Available records —

--

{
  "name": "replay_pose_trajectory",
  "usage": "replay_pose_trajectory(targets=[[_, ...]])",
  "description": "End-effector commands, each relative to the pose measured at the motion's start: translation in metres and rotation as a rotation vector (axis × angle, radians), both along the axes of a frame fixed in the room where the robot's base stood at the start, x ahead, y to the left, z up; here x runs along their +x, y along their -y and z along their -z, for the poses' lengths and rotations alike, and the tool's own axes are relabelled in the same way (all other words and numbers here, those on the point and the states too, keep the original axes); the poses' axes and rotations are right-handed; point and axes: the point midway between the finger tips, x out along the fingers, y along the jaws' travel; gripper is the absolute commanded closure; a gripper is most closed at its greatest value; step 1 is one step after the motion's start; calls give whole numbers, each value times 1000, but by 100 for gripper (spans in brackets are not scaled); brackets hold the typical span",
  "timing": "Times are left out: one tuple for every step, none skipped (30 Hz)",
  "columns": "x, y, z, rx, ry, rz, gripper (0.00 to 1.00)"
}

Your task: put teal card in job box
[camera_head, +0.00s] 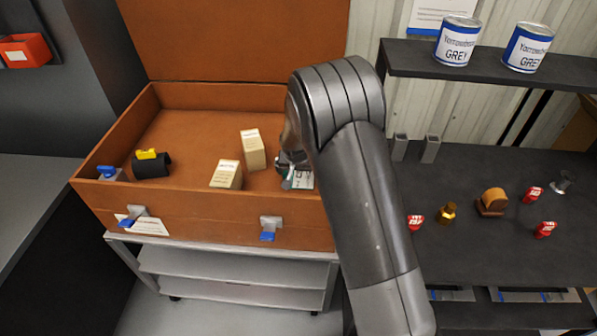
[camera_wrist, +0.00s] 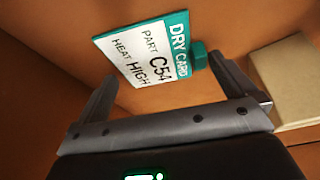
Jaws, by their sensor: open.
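In the head view my gripper (camera_head: 288,163) is inside the box, mostly hidden by my arm. The box lid stands open.
Two cream cartons (camera_head: 253,149) (camera_head: 226,174) and a black roll with a yellow piece (camera_head: 152,162) sit in the box. To the right, a dark bench (camera_head: 480,255) holds red-tagged items and brass parts. Two grey paint cans (camera_head: 457,41) (camera_head: 527,47) stand on a shelf above.

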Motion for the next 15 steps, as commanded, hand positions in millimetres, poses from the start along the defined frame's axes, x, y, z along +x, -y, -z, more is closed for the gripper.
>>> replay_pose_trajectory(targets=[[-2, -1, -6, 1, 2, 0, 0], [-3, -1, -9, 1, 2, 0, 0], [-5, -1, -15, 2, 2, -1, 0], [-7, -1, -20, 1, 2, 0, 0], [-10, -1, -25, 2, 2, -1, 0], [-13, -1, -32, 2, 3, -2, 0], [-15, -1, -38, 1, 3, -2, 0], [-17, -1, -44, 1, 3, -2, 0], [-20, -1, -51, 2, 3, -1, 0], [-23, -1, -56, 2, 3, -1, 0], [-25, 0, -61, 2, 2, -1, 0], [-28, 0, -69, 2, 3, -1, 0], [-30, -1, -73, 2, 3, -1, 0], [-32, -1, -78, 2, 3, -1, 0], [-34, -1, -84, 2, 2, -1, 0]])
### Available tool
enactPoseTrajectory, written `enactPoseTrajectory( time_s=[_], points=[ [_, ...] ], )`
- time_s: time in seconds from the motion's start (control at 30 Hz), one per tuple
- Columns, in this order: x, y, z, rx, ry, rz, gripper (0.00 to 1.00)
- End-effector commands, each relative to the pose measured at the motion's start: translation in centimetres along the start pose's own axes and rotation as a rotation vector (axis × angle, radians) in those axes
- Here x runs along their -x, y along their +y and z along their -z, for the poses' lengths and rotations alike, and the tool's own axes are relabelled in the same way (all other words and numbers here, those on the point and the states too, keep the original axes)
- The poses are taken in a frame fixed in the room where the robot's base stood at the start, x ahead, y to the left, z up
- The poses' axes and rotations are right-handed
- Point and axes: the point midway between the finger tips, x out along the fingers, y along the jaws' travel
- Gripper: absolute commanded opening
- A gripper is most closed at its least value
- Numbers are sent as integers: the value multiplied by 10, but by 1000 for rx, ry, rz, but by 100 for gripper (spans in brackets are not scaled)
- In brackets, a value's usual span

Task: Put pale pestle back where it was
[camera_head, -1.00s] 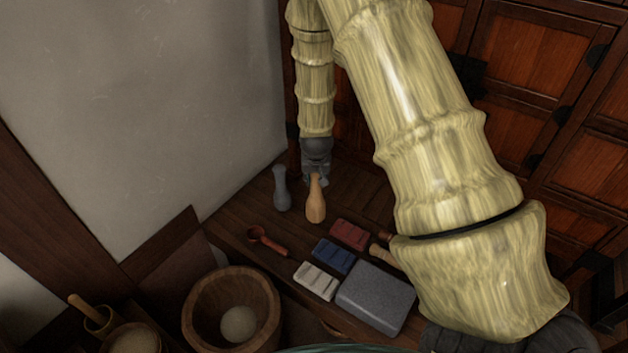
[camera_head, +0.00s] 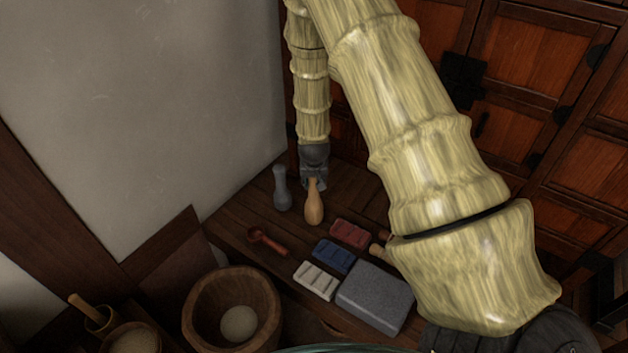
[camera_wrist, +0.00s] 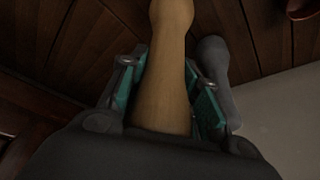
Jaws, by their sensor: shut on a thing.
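The pale pestle (camera_head: 314,207) is tan, with a slim neck and a wider lower end. My gripper (camera_head: 315,182) is shut on its upper end and holds it close to upright at the back of the dark wooden counter (camera_head: 350,205). In the wrist view the pestle (camera_wrist: 165,85) runs between the teal-padded fingers of the gripper (camera_wrist: 168,88). I cannot tell whether its lower end touches the counter. A grey pestle (camera_head: 282,190) stands just left of it, apart from it; it also shows in the wrist view (camera_wrist: 215,70).
Red (camera_head: 350,233), blue (camera_head: 334,256) and white (camera_head: 316,280) blocks lie in front, beside a grey stone slab (camera_head: 376,297). A red spoon (camera_head: 268,243) lies left of them. A wooden bowl (camera_head: 200,315) stands at front left. The wall (camera_head: 150,100) is close on the left.

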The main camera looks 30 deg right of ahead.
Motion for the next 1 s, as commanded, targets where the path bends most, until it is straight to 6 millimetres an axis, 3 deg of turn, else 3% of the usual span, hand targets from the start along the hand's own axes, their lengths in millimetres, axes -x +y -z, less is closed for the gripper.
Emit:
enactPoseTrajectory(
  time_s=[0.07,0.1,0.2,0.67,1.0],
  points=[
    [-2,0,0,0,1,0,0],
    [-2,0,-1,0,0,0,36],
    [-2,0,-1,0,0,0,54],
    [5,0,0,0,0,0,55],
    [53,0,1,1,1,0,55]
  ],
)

--

Short problem —
Filter out every line that lacks the word "tuple", and copy the rest.

Final answer —
  "timing": "Times are left out: one tuple for every step, none skipped (30 Hz)",
- time_s: time in seconds from the motion's start (control at 30 Hz), one per tuple

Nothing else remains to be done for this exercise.